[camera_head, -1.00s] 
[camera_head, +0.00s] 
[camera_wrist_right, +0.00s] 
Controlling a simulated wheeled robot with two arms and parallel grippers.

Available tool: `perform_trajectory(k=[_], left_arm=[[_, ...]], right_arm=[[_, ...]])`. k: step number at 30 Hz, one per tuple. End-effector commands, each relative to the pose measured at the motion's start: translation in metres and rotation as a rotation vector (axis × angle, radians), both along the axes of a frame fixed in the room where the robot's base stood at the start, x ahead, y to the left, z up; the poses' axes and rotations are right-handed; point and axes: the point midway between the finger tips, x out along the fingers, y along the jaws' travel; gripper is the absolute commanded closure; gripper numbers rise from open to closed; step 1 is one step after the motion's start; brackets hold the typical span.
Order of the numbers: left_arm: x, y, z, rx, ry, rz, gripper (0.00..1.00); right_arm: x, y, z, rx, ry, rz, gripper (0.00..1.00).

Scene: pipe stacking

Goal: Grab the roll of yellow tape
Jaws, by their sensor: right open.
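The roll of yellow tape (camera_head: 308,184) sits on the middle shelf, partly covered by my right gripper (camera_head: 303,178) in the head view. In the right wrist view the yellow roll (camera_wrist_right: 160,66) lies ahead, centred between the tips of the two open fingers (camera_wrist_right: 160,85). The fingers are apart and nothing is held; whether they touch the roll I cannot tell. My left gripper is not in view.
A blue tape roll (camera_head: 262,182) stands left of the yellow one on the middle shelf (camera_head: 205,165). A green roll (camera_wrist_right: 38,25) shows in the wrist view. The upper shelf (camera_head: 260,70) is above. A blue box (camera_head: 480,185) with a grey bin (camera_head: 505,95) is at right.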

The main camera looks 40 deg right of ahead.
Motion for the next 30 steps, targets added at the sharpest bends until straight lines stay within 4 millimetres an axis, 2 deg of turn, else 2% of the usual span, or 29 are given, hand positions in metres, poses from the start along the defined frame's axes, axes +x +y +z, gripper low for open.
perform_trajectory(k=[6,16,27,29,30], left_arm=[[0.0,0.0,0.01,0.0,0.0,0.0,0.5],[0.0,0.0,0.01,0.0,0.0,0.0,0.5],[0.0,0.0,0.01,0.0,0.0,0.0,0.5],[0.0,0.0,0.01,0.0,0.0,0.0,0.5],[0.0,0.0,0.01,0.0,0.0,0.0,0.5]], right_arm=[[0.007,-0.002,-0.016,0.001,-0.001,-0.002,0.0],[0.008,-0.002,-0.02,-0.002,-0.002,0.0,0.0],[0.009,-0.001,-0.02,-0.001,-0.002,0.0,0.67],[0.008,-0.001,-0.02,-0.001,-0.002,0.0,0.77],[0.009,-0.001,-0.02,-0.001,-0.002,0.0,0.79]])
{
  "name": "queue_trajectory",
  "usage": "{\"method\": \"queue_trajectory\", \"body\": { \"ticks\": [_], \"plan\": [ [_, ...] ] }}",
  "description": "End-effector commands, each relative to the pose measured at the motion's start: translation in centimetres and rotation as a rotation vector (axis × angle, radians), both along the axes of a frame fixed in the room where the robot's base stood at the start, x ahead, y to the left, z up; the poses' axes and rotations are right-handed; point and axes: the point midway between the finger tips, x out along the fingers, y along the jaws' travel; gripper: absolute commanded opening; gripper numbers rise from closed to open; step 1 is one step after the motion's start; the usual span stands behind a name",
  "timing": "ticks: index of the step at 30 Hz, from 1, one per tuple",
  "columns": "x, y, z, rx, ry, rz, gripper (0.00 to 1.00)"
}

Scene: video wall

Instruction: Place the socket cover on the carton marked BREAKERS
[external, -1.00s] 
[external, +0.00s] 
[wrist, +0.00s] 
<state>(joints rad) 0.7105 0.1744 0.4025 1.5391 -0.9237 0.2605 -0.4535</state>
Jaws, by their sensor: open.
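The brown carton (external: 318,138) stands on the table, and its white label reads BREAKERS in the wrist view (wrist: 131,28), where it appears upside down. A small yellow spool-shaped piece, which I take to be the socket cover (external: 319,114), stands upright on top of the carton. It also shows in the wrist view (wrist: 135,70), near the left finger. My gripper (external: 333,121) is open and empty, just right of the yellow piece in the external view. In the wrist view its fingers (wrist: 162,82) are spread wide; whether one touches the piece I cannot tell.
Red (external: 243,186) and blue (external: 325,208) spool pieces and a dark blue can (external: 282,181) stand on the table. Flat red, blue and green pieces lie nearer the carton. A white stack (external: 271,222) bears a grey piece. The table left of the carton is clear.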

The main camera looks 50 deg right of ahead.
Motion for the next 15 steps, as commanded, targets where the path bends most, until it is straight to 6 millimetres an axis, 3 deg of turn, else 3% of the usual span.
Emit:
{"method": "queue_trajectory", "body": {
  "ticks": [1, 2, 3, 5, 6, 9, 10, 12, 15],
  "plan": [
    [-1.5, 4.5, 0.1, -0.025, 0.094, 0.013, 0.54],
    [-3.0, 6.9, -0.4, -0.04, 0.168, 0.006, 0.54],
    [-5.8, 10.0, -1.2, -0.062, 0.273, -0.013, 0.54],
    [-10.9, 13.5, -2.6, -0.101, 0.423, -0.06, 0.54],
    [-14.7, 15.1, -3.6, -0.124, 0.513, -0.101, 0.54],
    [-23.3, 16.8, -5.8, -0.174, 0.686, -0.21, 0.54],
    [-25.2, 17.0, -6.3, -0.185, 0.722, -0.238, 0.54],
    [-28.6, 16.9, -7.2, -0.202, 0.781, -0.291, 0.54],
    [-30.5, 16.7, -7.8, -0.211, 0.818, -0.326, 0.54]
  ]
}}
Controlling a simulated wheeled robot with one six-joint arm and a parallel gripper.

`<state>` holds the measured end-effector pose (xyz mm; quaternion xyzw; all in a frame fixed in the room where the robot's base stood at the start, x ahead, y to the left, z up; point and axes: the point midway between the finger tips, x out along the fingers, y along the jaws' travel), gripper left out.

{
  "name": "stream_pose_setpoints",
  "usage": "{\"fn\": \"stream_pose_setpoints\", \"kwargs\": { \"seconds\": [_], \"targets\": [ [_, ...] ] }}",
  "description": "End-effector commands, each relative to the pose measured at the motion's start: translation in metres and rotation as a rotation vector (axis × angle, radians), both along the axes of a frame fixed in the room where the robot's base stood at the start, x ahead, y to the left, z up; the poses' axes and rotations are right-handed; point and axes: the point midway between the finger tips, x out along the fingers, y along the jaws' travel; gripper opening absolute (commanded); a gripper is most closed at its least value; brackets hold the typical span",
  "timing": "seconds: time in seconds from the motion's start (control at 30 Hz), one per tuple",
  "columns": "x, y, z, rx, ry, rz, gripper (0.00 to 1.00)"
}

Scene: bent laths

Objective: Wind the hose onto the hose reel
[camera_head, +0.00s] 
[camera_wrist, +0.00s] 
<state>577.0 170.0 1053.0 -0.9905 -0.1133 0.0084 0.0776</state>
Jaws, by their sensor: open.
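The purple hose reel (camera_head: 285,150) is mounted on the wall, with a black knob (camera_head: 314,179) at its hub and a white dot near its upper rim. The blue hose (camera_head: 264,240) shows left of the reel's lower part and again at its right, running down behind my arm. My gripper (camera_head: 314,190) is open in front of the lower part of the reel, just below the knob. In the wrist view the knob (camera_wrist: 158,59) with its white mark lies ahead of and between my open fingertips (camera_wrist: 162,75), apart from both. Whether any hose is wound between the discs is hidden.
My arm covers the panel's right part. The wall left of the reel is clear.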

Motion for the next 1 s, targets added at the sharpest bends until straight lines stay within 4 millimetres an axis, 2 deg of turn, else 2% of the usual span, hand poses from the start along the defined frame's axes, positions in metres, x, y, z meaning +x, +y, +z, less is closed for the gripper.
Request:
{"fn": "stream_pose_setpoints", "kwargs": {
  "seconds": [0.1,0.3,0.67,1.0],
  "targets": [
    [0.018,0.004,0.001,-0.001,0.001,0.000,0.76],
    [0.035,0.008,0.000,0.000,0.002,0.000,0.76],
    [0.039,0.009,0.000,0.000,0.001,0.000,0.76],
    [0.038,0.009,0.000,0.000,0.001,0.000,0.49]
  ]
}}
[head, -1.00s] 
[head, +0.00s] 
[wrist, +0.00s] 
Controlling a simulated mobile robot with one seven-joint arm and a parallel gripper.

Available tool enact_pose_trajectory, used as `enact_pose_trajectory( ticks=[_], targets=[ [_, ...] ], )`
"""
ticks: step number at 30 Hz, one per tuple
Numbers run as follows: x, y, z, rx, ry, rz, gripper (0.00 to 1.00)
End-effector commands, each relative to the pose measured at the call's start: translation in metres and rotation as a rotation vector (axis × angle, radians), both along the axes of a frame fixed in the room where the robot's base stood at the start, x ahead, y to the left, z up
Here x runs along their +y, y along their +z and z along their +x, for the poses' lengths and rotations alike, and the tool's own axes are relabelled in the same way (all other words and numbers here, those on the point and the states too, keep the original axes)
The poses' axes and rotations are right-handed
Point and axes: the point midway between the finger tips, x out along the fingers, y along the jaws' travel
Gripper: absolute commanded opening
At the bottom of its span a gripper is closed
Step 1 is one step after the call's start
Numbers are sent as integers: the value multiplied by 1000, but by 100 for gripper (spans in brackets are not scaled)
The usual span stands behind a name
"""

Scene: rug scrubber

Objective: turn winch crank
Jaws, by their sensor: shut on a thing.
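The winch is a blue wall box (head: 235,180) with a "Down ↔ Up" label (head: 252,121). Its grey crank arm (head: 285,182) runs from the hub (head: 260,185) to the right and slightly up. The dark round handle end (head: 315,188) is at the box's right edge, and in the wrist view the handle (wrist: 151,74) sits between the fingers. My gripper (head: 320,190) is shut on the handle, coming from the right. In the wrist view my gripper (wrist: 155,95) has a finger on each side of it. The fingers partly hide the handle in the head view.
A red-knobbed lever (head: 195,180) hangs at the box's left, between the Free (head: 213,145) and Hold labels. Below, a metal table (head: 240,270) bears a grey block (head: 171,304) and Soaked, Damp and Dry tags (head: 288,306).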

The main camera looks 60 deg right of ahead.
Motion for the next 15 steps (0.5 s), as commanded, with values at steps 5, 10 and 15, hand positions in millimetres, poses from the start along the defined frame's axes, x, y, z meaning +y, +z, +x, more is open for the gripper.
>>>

· · · · · · ·

WRITTEN EXERCISE
In the records above, collect each line with "opening".

THE RESULT
  "description": "End-effector commands, each relative to the pose measured at the motion's start: translation in centimetres and rotation as a rotation vector (axis × angle, radians), both along the axes of a frame fixed in the room where the robot's base stood at the start, x ahead, y to the left, z up; the poses' axes and rotations are right-handed; point and axes: the point midway between the finger tips, x out along the fingers, y along the jaws' travel; gripper: absolute commanded opening; gripper numbers rise from closed to open; step 1 is one step after the motion's start; the usual span stands behind a name",
  "description": "End-effector commands, each relative to the pose measured at the motion's start: translation in metres and rotation as a rotation vector (axis × angle, radians), both along the axes of a frame fixed in the room where the robot's base stood at the start, x ahead, y to the left, z up; the poses' axes and rotations are right-handed; point and axes: the point midway between the finger tips, x out along the fingers, y along the jaws' travel; gripper opening absolute (commanded); a gripper is most closed at its least value; brackets hold the typical span",
Gripper: absolute commanded opening

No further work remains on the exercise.